Inizia così quella che il Washington Post definisce «la doppia sfida» del presidente americano: da una parte l’azione diplomatica che passa per le Nazioni Unite e dall’altra convincere comunque il Congresso a dare il via libera: «È l’unico modo per non farci prendere in giro da Assad. Non si tratta di dargli o meno fiducia, dobbiamo obbligarlo a fare sul serio, senza giochi e perdite di tempo che non tollereremo», ripete.
Ma per entrambe le partite serve tempo, così Obama chiede ai senatori incontrati ieri poche ore prima del discorso alla nazione di rinviare la votazione: «Ci sono importanti novità che vanno valutate ». E al Congresso si sta già lavorando ad una nuova bozza delle mozione per collegare l’intervento militare a quanto sta accadendo all’Onu.
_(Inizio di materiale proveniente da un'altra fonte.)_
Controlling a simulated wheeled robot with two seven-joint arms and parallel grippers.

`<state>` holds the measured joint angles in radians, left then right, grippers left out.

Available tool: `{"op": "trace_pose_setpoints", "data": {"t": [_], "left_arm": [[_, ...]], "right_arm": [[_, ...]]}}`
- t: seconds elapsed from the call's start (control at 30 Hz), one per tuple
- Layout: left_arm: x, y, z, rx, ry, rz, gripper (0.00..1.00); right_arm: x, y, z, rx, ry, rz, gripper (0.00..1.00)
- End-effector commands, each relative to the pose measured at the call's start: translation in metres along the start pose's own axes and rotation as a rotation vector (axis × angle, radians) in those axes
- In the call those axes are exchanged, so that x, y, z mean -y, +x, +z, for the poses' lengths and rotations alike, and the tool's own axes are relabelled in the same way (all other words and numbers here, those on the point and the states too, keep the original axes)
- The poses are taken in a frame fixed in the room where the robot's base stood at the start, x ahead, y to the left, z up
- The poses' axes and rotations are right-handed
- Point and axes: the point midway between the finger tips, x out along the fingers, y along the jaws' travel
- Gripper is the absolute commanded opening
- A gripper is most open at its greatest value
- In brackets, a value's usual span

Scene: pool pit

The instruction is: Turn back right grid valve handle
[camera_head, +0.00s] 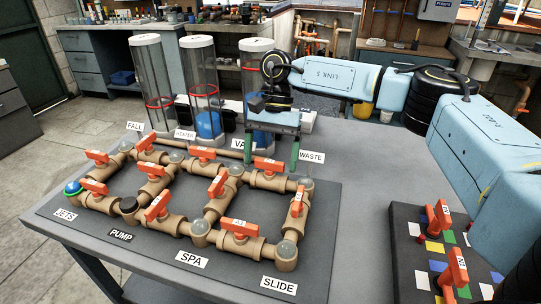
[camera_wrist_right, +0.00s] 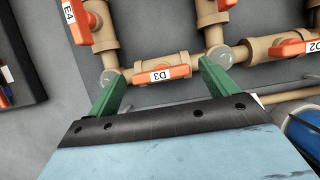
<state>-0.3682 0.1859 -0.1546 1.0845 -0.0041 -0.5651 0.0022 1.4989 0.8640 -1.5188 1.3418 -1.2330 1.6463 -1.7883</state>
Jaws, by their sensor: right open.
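The back right grid valve handle is the orange lever (camera_head: 268,164) on the back pipe run of the tan pipe grid, below the VAC and WASTE labels. In the right wrist view it is the orange handle marked D3 (camera_wrist_right: 162,74), lying along its pipe. My right gripper (camera_head: 271,153) is open, its green fingers pointing down above the back right of the grid. In the right wrist view the fingers (camera_wrist_right: 160,85) are spread toward the two ends of the handle, with nothing between them gripped. Contact cannot be told. My left gripper is out of view.
Other orange handles sit around the grid, including E4 (camera_wrist_right: 79,24) and D2 (camera_wrist_right: 298,46). Clear cylinders (camera_head: 203,90) stand behind the grid. A dark board (camera_head: 405,268) with two red-handled valves lies at the right. The grey tabletop (camera_head: 365,165) right of the grid is clear.

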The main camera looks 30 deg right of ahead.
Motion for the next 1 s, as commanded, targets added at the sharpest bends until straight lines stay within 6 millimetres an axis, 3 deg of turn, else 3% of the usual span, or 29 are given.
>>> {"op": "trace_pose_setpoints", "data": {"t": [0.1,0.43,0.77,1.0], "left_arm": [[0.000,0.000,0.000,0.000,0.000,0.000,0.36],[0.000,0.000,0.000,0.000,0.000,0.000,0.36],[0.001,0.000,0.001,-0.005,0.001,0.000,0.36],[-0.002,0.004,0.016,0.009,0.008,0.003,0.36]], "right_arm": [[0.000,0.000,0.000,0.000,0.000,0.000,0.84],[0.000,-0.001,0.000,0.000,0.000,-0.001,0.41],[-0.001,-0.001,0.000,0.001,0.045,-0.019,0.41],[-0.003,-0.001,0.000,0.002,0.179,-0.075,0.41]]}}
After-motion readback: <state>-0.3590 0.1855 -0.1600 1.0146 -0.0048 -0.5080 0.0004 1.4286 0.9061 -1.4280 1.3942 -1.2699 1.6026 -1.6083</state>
Anche i repubblicani John McCain e Lindsay Graham scendono ora in campo per sostenere il presidente: «Adesso più che mai bisogna dire sì al blitz: è l’unica strada per spingere Assad sulla strada della pace».
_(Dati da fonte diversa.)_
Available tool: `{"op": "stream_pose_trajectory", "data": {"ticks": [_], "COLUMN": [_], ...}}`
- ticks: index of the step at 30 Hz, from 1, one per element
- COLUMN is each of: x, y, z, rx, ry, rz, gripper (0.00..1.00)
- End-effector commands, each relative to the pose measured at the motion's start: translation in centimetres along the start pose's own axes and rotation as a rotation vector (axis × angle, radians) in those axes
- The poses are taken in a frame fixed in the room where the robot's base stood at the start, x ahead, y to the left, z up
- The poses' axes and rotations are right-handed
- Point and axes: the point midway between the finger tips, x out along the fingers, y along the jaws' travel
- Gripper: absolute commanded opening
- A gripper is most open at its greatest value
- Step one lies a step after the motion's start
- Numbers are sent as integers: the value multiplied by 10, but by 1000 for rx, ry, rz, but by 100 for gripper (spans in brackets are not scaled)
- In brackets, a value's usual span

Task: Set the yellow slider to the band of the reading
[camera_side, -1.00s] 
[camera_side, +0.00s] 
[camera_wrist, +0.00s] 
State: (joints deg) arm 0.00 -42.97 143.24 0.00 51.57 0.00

Il centro della scena torna ad essere il Palazzo di Vetro, dove si cerca un modo per tradurre in pratica la proposta russa. Dopo colloqui telefonici tra Obama, Hollande e Cameron è la Francia a muoversi proponendo una risoluzione che prevede: la condanna di Damasco per la strage del 21 agosto, il deferimento alla Corte Penale Internazionale e soprattutto il ricorso al Chapter 7, la clausola che autorizza l’uso della forza nel caso che la Siria non rispetti quanto promesso. Ma su questo ultimo punto si riaccende lo scontro con la Russia, e la tensione torna alta tanto da far slittare prima ancora di iniziare la riunione d’emergenza che gli stessi diplomatici di Mosca avevano chiesto. Bisogna limare ancora le posizioni per evitare un nuovo muro contro muro come quello che ha fatto fallire i tentativi di mediazione nei giorni scorsi. E Putin dice: «Siamo davanti ad una svolta positiva, ma gli Stati Uniti per prima cosa devono rinunciare del tutto ai raid». Il suo ministro degli Esteri, Lavrov è ancora più esplicito dopo aver parlato al telefono con Kerry (i due si vedranno giovedì a Ginevra): «Daremo agli Usa le nostre idee su come mettere in sicurezza le armi chimiche, ma non è accettabile alcun riferimento all’uso della forza ». Il segretario di Stato replica: «L’unica soluzione possibile è un pronunciamento chiaro dell’Onu ». La lunga marcia della pace è appena iniziata.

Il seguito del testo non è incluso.